Interstellar – review & initial thoughts
I’ve seen a few reviews suggesting it’s too long, too loud, too pretentious, that it’s just an homage to 2001. But I don’t think that’s fair, as the movie caters to an audience that wants to more than cartoonish robots and Yet Another Superhero Movie. There’s also a generation of us that grew up watching people go up into space, and seeing the last Space Shuttle landing felt like we’d lost something that motivates our drive to explore.
On the surface, it’s about a dying earth prompting a need to get back on that space saddle and find a new home. This is enabled by the discovery of a wormhole hanging around Saturn, which leads to a new galaxy and all kinds of adventure. But the core story is much simpler and probably more profound than any meaning that was extracted from Kubrick’s movie.
When we had our first daughter, my first thought after the initial joy and relief was a sense of responsibility and protectiveness. An inkling of all the things she would face in her life growing up, including the struggles due to her being born a girl rather than a boy. A couple of days later, my wife asked her Dad, “When do you stop worrying about your kids?” “Never.”
This is what Christopher Nolan and composer Hans Zimmer have described as the the core fable at the heart of the film, and it’s what made me weep in the cinema, that still makes me tremble as I listen to the soundtrack. Everything else doesn’t matter, even the apparent plotholes. It’s about our fear of death and what drives us as parents, and as a civilisation. The crushing force of knowing that, as we age, we get both closer and further away from our children, and there will be a singularity we must face from which we can’t communicate back to them. This resonates more with me than perhaps your typical movie reviewer for a couple of reasons. There are days when I can’t resolve arguments with my daughter before we go our separate ways. And the notion that there could be some freak accident that means we never see each other brings a great pain. My Dad died (drowned in a freak wave, no less) when I was a kid, so the emotional scenes tear me apart by two powerful forces: knowing how he must have felt, knowing he wouldn’t see me or my brother grow up, and my sense of loss that he’s not here to see his granddaughters and all the marvels of the world we live in.

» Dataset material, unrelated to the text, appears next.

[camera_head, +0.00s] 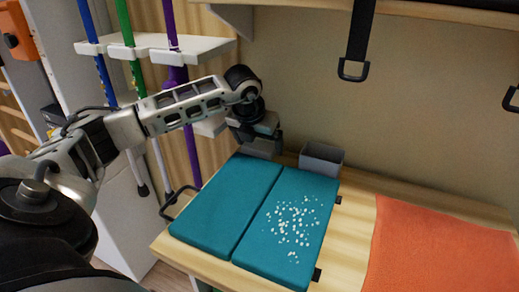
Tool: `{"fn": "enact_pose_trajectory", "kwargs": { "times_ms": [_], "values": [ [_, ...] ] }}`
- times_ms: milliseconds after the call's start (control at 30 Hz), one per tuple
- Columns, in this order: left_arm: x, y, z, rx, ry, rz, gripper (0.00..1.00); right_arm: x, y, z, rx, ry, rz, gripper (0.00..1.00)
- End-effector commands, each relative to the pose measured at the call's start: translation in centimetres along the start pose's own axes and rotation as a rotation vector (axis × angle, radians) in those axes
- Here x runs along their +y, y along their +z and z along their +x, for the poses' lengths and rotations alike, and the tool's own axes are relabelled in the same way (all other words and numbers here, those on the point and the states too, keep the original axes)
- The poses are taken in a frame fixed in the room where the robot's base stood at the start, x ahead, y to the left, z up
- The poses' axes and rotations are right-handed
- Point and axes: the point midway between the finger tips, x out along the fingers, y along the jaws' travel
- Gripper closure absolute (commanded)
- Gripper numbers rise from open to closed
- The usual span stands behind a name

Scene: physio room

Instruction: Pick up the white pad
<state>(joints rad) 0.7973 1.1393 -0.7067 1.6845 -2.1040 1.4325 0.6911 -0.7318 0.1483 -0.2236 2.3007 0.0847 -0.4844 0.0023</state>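I cannot make out a white pad in this view. My left arm comes in from the left and reaches to the back of the bench. My left gripper (264,136) hangs down in front of the wall, over or at a small grey bin (261,148) behind the teal cushions. Its fingertips are small and dark and partly hidden, so I cannot tell whether they are open or hold anything. A second grey bin (321,159) stands to the right of it; its inside is mostly hidden. My right gripper is not in view.
Two teal cushions lie on the wooden bench (345,240); the left one (225,205) is bare, the right one (288,228) has many white bits on it. An orange mat (440,250) lies at the right. Black straps (357,45) hang above. Coloured poles (128,40) stand left.

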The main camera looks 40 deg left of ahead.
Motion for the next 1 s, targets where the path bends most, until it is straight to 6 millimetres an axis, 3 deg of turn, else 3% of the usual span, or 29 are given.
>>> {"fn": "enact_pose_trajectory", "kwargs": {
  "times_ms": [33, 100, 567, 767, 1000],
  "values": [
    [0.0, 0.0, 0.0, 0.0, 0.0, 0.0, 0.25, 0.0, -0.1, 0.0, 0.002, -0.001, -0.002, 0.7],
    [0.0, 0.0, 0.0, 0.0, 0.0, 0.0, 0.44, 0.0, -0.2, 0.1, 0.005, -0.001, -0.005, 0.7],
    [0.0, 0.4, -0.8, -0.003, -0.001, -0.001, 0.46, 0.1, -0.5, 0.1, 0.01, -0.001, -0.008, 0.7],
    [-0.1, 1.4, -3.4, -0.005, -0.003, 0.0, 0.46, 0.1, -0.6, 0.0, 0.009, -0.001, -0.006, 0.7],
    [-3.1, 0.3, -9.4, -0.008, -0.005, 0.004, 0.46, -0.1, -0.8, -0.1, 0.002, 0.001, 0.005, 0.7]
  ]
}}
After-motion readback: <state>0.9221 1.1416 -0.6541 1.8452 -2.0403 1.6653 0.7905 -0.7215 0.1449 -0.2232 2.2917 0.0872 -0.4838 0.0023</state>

The rest, the spectacular models, the attention put into rendering the wormhole, black hole, accretion disk and the planets, the handheld IMAX camera work, the costumes, the robots, all of this is scenery to this fable. The soundtrack is crushingly loud, drowning out the dialogue at times and I think it’s supposed to make you grab your ears, draw arms and legs in and beg for it to stop.
Go, see the film, and in full IMAX if you can. Cover your ears when you need to. Scoff at the plot holes. Perhaps the whole story is just a dying Cooper on 75% honesty.